- Exercise brief: Repeat the material verbatim. Images are excluded from the copy.

>> start Recorded information

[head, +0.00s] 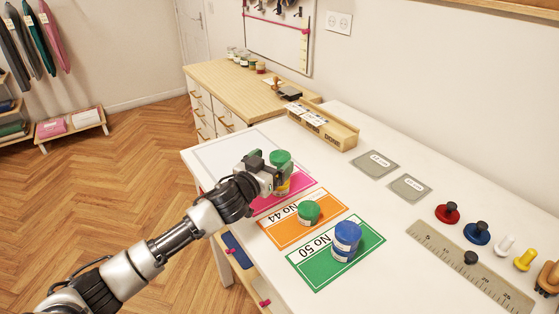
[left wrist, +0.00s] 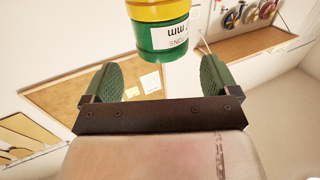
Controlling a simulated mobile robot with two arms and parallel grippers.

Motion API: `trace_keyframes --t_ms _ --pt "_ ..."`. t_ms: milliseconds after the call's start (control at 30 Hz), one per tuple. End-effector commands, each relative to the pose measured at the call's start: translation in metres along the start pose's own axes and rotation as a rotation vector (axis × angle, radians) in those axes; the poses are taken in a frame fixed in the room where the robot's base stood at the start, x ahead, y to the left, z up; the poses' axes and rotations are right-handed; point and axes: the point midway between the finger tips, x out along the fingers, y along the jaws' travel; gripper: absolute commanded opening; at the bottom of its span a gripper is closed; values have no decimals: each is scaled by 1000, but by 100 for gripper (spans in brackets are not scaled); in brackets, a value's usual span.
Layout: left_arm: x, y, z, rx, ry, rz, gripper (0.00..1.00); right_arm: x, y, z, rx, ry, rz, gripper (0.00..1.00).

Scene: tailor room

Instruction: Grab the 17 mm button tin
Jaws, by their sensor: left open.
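A green tin (head: 280,158) stands upright at the pink card (head: 309,179), on top of what looks like a yellow tin (head: 283,188). In the left wrist view the picture is upside down; the green tin (left wrist: 163,37) carries a white label with "mm" legible and a 7 partly visible, and the yellow one (left wrist: 158,9) adjoins it. My left gripper (left wrist: 160,70) is open, its two green-padded fingers apart with nothing between them. The tin lies just beyond the fingertips. In the head view my left gripper (head: 266,173) is close beside the stack and hides part of it.
A green tin (head: 308,213) sits on the orange "No 44" card (head: 275,232), and a blue tin (head: 346,241) on the green "No 50" card (head: 318,275). A wooden box (head: 340,137) stands behind. Grey cards (head: 375,162), stamps and a ruler (head: 470,265) lie right on the white table.

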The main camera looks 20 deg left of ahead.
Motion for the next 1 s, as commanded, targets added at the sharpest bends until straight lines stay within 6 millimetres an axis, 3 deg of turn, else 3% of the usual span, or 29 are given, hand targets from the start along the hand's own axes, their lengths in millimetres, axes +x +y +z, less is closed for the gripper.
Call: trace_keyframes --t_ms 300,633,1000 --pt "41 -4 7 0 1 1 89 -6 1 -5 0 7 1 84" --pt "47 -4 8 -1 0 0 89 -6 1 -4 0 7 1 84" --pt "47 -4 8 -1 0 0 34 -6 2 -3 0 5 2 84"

>> end Recorded information

- Output for this exercise:
[head, +0.00s] 
[left wrist, +0.00s] 
Controlling a simulated mobile robot with two arms and parallel grippers.

Motion API: `trace_keyframes --t_ms _ --pt "_ ..."`. t_ms: milliseconds after the call's start (control at 30 Hz), one per tuple. End-effector commands, each relative to the pose measured at the call's start: translation in metres along the start pose's own axes and rotation as a rotation vector (axis × angle, radians) in those axes; the poses are taken in a frame fixed in the room where the robot's base stood at the start, x ahead, y to the left, z up; the poses' axes and rotations are right-handed; point and axes: the point midway between the finger tips, x out along the fingers, y along the jaws' travel; gripper: absolute commanded opening; at the bottom of its span a gripper is closed; values have no decimals: each is scaled by 1000, but by 100 for gripper (spans in brackets are not scaled); in brackets, a value's usual span.
Layout: left_arm: x, y, z, rx, ry, rz, gripper (0.00..1.00); right_arm: x, y, z, rx, ry, rz, gripper (0.00..1.00).

Scene: tailor room

Instruction: Grab the 17 mm button tin
Jaws, by their sensor: left open.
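A green tin (head: 280,158) stands upright at the pink card (head: 309,179), on top of what looks like a yellow tin (head: 283,188). In the left wrist view the picture is upside down; the green tin (left wrist: 163,37) carries a white label with "mm" legible and a 7 partly visible, and the yellow one (left wrist: 158,9) adjoins it. My left gripper (left wrist: 160,70) is open, its two green-padded fingers apart with nothing between them. The tin lies just beyond the fingertips. In the head view my left gripper (head: 266,173) is close beside the stack and hides part of it.
A green tin (head: 308,213) sits on the orange "No 44" card (head: 275,232), and a blue tin (head: 346,241) on the green "No 50" card (head: 318,275). A wooden box (head: 340,137) stands behind. Grey cards (head: 375,162), stamps and a ruler (head: 470,265) lie right on the white table.

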The main camera looks 20 deg left of ahead.
Motion for the next 1 s, as commanded, targets added at the sharpest bends until straight lines stay within 6 millimetres an axis, 3 deg of turn, else 3% of the usual span, or 29 are given, hand targets from the start along the hand's own axes, their lengths in millimetres, axes +x +y +z, less is closed for the gripper.
Call: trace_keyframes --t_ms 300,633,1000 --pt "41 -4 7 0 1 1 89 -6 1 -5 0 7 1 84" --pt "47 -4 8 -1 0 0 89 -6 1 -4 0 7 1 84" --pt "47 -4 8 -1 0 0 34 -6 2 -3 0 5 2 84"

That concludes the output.